For any use of my photos, please contact me at monika.wieland (at) gmail (dot) com

Monday, January 12, 2009


My friend Jason was successful in finding the cave the other day, and I was anxious to get out and see it myself. Luckily this time of year the days are slow so we were able to meet up today and get out there. As soon as we entered the woods we saw a deer high on a ridge above us. As she looked down at us, barely visible between the trees, fog drifting in the air, it really felt like a good omen. It took a little bit of searching to find the entrance back but as soon as we came across a deep trench we knew we were close. Here is the entrance to the cave with Jason getting ready to put his helmet on.

You have to climb up on a little ledge to get into the main part of the cave. The tunnel really doesn't lead all that far back, but far enough to slither around a few corners and hide plenty of cool little animals, so it was easy to spend a bit of time in there. The cave stays close to the surface and in a couple of places there are some vents that let in natural light, like this one:

On either side of the "main passage" there are some shallow crevices that lead back. Here is one, showing the large drops of water that are on the ceiling of most of the cave:

Jason has done a lot of cave research in the past, and is full of awesome (and some harrowing) stories about exploring caves and searching for cave critters. Check out his blog for some of his photos of today. Here he is photographing a cave moth:

Here I am exploring a crevice for critters. There was some cool orange fungus growing in this hole too:

I didn't have a proper helmet with headlamp, but still managed to maneuver my flashlight in ways to get some cool shots of cave critters. Here are my favorite images of a spider, snail, and moth. Notice the drop of water ready to drip off the snail shell:

What a fun adventure it was today!


Lancashire and Lakeland Outback Adventure Wildlife Safaris said...

Hi Monika - adventurous indeed...not for me caving got stuckish and left behind once... spectacular cathedral sized cavern at end though.

Are you able to Id's on those hibernating moths? Latin names would be handy as you may well have different common names over there. They look very similar to species over here.



Anonymous said...

HI Monika!
I hope you are enjoying the lovely winter atmosphere of San Juan Island. I miss all those slow quite days. You blog is just wonderful and I feel like I get to live vicariously through it. Thanks for keeping it updated and for all the beautiful photos. Truly I can not complain too much though, as this is the nicest Portland winter I can remember. Still longing for a little ocean, maybe an orca or even a harbor seal...for now just in my imagination. :) OK back to studying for me!

Monika said...

Dave, I would definitely be more leery of narrow passages in longer caves myself, but I was okay because this one was so small. I'm not sure on the moths, but I'll look into it and let you know!

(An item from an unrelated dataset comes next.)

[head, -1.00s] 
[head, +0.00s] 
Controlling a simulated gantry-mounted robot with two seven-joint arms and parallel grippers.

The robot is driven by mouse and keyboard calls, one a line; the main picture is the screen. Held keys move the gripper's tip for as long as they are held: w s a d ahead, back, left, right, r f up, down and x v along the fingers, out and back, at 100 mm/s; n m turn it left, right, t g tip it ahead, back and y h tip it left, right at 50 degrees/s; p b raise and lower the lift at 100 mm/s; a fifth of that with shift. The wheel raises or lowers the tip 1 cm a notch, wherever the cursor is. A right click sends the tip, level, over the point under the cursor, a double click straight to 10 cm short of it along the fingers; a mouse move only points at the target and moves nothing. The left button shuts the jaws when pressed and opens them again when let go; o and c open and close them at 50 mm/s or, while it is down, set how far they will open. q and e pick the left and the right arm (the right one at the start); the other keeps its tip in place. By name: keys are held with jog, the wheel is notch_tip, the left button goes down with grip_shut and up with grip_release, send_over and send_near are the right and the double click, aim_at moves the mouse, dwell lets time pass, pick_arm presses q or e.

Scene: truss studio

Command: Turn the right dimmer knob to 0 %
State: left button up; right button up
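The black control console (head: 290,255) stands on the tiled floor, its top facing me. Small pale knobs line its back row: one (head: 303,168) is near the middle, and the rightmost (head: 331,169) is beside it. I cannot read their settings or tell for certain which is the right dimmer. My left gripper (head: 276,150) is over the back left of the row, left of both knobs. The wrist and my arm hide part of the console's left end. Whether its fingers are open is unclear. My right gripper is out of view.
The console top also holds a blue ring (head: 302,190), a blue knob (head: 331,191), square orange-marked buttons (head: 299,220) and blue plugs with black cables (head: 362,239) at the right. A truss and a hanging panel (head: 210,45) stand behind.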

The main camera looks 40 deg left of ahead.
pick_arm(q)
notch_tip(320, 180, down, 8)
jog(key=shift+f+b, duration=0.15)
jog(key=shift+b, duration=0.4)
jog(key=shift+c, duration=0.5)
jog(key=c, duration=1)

You're right about the days being slow and quiet. SO different from those bustling summer days - what a change of pace! It's all right but I hate how early it gets dark! I'm glad you're enjoying the blog and photos. Good luck with your studies!

Monika said...

That wasn't too hard to narrow best guess on the moth is the Tissue moth, triphosa haesitata, which commonly winters in caves in this part of the country. It's definitely in the triphosa genus, if not that specific species. I'd be interested to hear if you have it as well!

Monika said...

Triphosa califnorniata looks like the other main possibility.

Lancashire and Lakeland Outback Adventure Wildlife Safaris said...

Hi Monika

The only Triphosa species we have is also called The Tissue but it not the same species as your Tissue...very confusing!


Having unfeasable difficulties with the works website this morning AAAARRRGGGHHH it'll open for you....!!!???


WOW! That is SO COOL to find a CAVE!!! I love to tour caves, we have lots of them in south Texas especially southwest of San Antonio and I've always wondered what it would be like to come across one that hadn't been discovered - you know there must be tons of them out there! Be careful though, they aren't very forgiving and can be full of surprises. Please post more about the new cave if you have any news.